Heaving boards of bruschetta, hefty Aperol spritzes and helpings of Italian wine are on the menu at these atmospheric drinking dens in this Umbrian hilltop spot.
Less famous than Tuscany – thus quieter and more affordable – the naturally beautiful region of Umbria is fantastic for a road trip. Charming Orvieto should be high on your list of stops, for its spire-topped jumble of syrup-coloured buildings; its artisan shops selling ceramics, woodcraft and lace; and the heart-soaring views from its plunging city walls, looking out to thick forest and apple-green fields. Head out at aperitivo o’clock for a drink at one of these warmly welcoming bars.
With simple wooden tables strewn under an ancient stone bridge, hyper-modern gastrobar Febo still has a deliciously quaint setting. Even lovelier is its balcony level, home to climbing vines and just a couple of VIP tables. The hipster team infuse their own spirits with citrus and brew their own IPA, so you can be sure you’re drinking something original. Order boards of arancini, bruschetta and dishes of popcorn to go with them.
This lovely little wine shop is named after the owner’s grandmother, Vera, who ran one of the first delis on this hillside. Their vision is more swanky enoteca than workman’s sandwich shop: sparkling decanters and glassware are perched on sleek pine shelving, and thick serving boards bear slivers of Norcia ham and truffle bruschetta. Pop in for a taste of its perfectly temperate wine, before heading out to the countryside – the team will gladly prepare you a gourmet picnic box to take along.
Near Pozzo della Cava – the fascinating network of caves on the east side of town – this sweet streetside cafe faces a charming, cobbled alley of vine-clad houses and parked scooters. Loiter at makeshift barrel tables or perch on high, lime-green cushioned chairs to order wines by the glass – the team keep a stash of cured hams and local cheeses to nibble alongside them. Inside, there’s a basic cafe vibe, with more Umbrian wines and a cracking coffee machine.
If you want a proper cocktail – something fruity or featuring an unusual spirit, draped with a pretty garnish – this is the Orvieto spot for you. Under a neon sign on a well-trod cobbled street, it has a scattering of outdoor tables, and owners who take their spirits selection seriously. They stand ready to shake you up a tequila sunrise or rum punch, with a bowl of incredibly moreish crisps for good measure. Owner Anthony is a hit with tourists from all over the world, and occasionally gets his guitar out to strum a few Bowie tunes.
A century-old sweet shop and bakery, this cerulean-canopied institution turns into an aperitivo bar around 6pm each evening. Browse the brightly wrapped chocolate drops and tarts before settling in its leafy, flower-tickled patio for a glass of wine. Ramekins of bready nibbles are brought out with hefty Aperol spritzes, and plummy Umbrian red wines are drained alongside fruity tarts dusted with powdered sugar. Touristy, but super charming.

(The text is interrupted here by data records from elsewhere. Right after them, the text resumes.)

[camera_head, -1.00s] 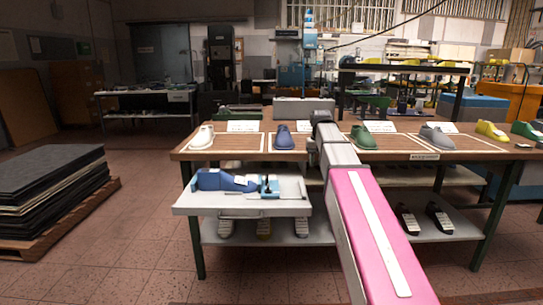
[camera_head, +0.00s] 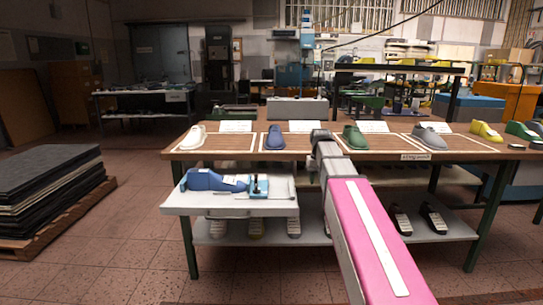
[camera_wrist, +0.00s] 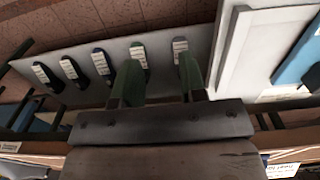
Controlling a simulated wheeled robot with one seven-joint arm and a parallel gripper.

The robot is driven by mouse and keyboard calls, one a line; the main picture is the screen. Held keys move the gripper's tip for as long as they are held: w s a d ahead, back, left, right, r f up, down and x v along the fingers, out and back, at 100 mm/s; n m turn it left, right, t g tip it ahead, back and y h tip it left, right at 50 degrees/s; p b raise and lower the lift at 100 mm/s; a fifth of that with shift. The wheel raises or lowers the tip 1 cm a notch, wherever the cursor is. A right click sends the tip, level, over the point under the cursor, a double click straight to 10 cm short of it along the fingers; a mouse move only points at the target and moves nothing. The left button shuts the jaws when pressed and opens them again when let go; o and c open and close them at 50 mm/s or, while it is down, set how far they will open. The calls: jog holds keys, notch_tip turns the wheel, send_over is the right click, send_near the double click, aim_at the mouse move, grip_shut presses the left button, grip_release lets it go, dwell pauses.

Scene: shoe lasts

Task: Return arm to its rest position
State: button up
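My arm's pink link (camera_head: 372,240) reaches forward over the near edge of the table (camera_head: 300,154) in the head view. Its grey end is over the tabletop, and the fingers are hidden there. In the wrist view my gripper (camera_wrist: 160,75) has its two green fingers apart with nothing held between them. Beyond them is the pale lower shelf (camera_wrist: 75,95) with several labelled dark lasts (camera_wrist: 102,66). On the tabletop stand a white last (camera_head: 192,138), a blue last (camera_head: 274,138), a green last (camera_head: 355,137) and a grey last (camera_head: 430,137), each in an outlined area.
An open drawer (camera_head: 230,208) juts from the table's front left, holding a blue last (camera_head: 213,181). Yellow (camera_head: 486,131) and green lasts stand at the right end. A pallet of dark sheets (camera_head: 47,195) is at left. Floor between is clear.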

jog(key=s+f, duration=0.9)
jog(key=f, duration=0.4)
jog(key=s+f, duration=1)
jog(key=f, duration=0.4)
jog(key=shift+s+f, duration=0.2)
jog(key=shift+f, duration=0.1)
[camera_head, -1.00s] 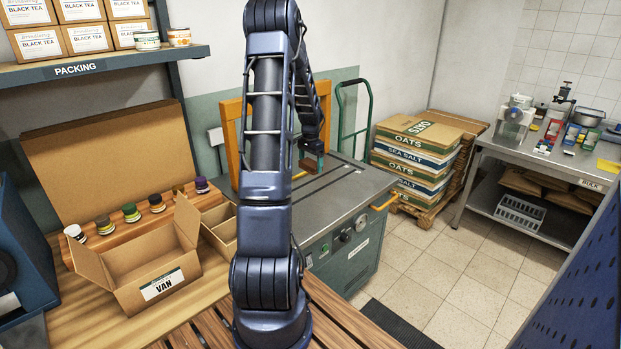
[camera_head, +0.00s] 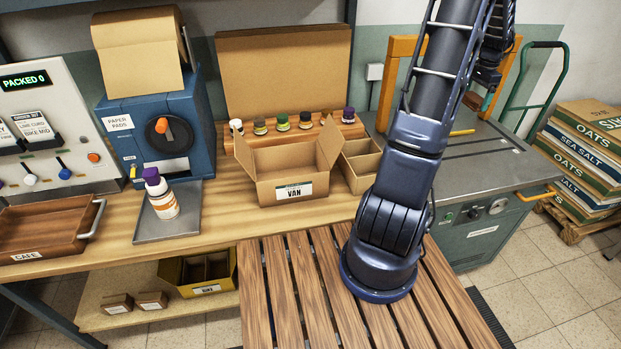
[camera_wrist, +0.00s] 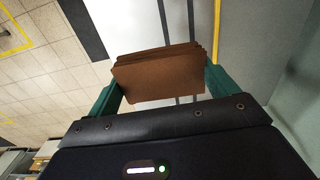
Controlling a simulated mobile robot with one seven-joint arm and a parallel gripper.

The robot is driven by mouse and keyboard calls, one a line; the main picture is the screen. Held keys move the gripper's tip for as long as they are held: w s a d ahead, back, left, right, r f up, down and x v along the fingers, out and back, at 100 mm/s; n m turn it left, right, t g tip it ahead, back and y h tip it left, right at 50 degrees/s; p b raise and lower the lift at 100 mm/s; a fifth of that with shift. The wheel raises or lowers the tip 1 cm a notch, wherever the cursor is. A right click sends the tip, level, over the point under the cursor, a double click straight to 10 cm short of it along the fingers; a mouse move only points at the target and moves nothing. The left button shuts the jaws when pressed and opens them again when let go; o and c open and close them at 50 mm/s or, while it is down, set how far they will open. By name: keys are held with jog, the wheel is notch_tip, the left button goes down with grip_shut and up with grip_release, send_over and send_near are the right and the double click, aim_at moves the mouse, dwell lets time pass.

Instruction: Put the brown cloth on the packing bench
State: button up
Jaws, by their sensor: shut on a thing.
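The brown cloth (camera_wrist: 158,75) is a folded stack, held between the two green fingers of my gripper (camera_wrist: 157,84) in the wrist view. My gripper is shut on it, above a grey surface. In the head view my gripper (camera_head: 480,98) shows small at the upper right, over the green-sided metal machine, with a bit of the brown cloth (camera_head: 472,101) at its tip. The wooden packing bench (camera_head: 225,215) runs across the left and middle of the head view, to the left of my arm.
On the bench stand the open VAN box (camera_head: 280,180), a grey tray (camera_head: 190,225) with a purple-capped bottle (camera_head: 161,197), the brown CAFE tray (camera_head: 45,232) and a blue paper-pad machine (camera_head: 150,120). A bare wood strip lies in front of the VAN box. Stacked sacks (camera_head: 585,160) stand right.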

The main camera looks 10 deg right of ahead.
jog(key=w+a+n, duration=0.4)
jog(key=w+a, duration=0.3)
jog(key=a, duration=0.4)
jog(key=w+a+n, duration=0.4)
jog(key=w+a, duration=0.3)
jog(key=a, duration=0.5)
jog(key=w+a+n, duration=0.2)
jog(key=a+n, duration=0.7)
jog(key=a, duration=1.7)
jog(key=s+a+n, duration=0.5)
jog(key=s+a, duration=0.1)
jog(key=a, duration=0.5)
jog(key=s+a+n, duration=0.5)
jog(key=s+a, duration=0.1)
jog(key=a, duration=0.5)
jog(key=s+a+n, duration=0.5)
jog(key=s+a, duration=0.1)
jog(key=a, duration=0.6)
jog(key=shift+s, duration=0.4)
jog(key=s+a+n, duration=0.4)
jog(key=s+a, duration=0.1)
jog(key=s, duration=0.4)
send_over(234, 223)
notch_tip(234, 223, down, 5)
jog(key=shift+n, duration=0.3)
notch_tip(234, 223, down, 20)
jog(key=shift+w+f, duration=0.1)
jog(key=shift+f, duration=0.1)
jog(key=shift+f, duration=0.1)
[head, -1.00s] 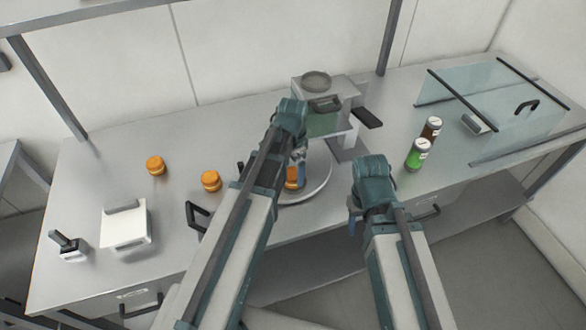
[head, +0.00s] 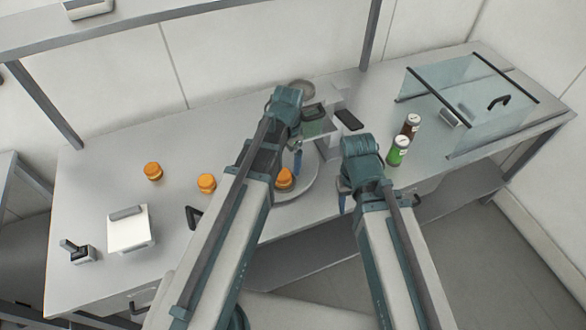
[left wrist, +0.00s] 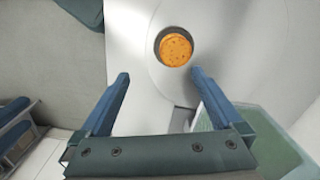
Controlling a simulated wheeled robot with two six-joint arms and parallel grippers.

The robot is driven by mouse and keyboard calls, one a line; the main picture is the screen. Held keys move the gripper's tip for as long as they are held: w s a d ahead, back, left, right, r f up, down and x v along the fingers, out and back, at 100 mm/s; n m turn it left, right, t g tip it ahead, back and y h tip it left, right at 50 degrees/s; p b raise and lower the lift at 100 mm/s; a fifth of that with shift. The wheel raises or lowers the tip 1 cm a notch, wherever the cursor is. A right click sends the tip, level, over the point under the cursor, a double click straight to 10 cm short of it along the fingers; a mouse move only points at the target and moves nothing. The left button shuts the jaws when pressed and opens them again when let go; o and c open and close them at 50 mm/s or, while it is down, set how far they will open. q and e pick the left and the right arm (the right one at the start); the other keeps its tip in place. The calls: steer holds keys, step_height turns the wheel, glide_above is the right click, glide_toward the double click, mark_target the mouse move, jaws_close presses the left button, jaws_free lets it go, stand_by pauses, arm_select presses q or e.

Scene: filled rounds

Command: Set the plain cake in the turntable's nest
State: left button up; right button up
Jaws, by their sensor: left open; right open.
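An orange cake (head: 284,180) sits on the round grey turntable (head: 308,181). In the left wrist view the cake (left wrist: 176,50) stands inside the dark-rimmed round nest in the turntable (left wrist: 215,40). Its top is orange with small dark specks. I cannot tell from its look alone whether it is the plain one. My left gripper (head: 297,160) is open and empty, above and beside the cake; its two blue fingers (left wrist: 158,88) are apart from it in the wrist view. My right gripper (head: 343,190) is open and empty at the counter's front edge.
Two more orange cakes (head: 153,171) (head: 206,183) stand left on the counter. A white-topped device (head: 130,230) is at front left. A grey stand (head: 332,140) is behind the turntable.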

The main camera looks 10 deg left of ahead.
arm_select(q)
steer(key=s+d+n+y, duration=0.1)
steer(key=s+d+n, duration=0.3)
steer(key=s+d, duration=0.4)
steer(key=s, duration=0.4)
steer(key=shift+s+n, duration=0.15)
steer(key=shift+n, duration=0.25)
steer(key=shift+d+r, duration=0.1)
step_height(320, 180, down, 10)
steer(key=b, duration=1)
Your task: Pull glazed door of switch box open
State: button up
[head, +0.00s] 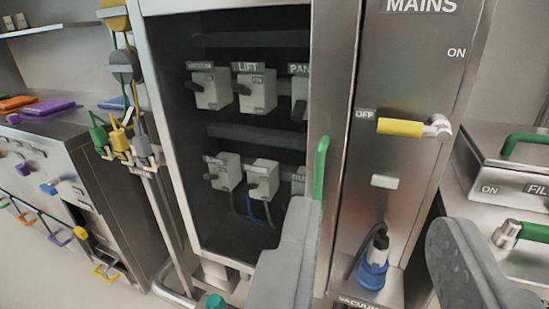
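The switch box (335,60) stands in the middle of the head view. Its glazed door (250,135) has a pale metal frame and dark glass, and looks shut. A green upright handle (321,165) sits on the door's right side. My gripper (378,215) is open and empty, with its two grey fingers wide apart. The left finger's tip overlaps the lower end of the handle in the picture, and I cannot tell if they touch. The handle's lower end is partly hidden by that finger.
Labelled switches (246,90) show behind the glass. To the right is a MAINS panel with a yellow lever (400,127) and a blue plug (373,270) below. A green-handled steel box (510,170) is at the far right. Coloured tools (120,140) hang on a stand at left.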

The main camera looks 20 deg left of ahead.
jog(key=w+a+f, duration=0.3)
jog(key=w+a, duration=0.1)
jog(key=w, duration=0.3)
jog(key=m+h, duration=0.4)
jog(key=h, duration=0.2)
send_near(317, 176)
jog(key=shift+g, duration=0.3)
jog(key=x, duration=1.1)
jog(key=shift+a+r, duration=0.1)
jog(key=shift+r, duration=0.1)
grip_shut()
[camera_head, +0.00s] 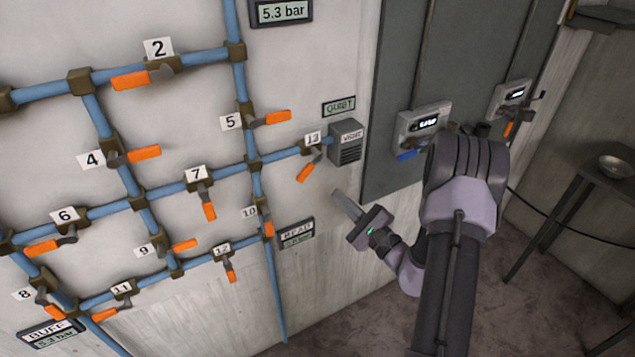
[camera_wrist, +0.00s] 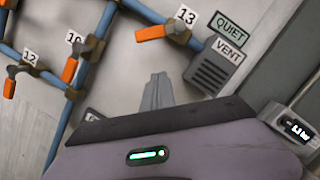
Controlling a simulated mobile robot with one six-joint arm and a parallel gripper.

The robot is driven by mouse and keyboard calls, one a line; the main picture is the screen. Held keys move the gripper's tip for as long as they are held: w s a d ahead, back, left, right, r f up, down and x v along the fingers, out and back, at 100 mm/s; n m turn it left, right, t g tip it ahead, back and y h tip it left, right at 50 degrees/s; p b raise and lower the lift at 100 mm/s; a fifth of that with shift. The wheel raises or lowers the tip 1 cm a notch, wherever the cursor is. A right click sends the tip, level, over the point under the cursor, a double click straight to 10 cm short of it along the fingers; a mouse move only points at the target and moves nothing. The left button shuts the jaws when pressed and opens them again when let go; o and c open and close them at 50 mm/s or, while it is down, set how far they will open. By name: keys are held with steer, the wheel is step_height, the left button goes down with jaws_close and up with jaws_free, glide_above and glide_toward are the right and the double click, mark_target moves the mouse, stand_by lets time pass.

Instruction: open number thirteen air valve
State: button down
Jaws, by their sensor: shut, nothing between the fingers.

Record sleeves bearing the logos of Nirvana, Queen and the Rolling Stones hang over the counter at this low-key cafe, where outdoor tables attract locals for a negroni or glass of white in the early evening glow. Acoustic singer-songwriters and blues bands sometimes perform in the street outside after dark, as a mellow crowd sip unusual bottled beers and cocktails into the night. Sweets and coffee are also a speciality here.
Part of the ornate, gilded Teatro Mancinelli theatre, this lofty cafe has whipped-cream design flourishes and painted ceilings, under which you can enjoy a glass of premium wine, a liqueur and a haul of aperitivo snacks on cocktail sticks from the bar buffet. The mirror-backed bar and the gramophone balanced on the counter both nod to its theatrical setting, but you don’t need a ticket to drop in for drinks.
This romantic haunt, set under stone arches in the old centre, has a cluster of metallic tables out on the street and bold scarlet and gold design touches inside. You might be intrigued by the wooden piano motif on the building’s exterior: a nod to the jazz and blues tracks that flow through the air here at aperitivo hour, as patrons clink wines and share crisps and nuts. Sit out and watch the passeggiata, a very Italian tradition of parading through the street in the early evening.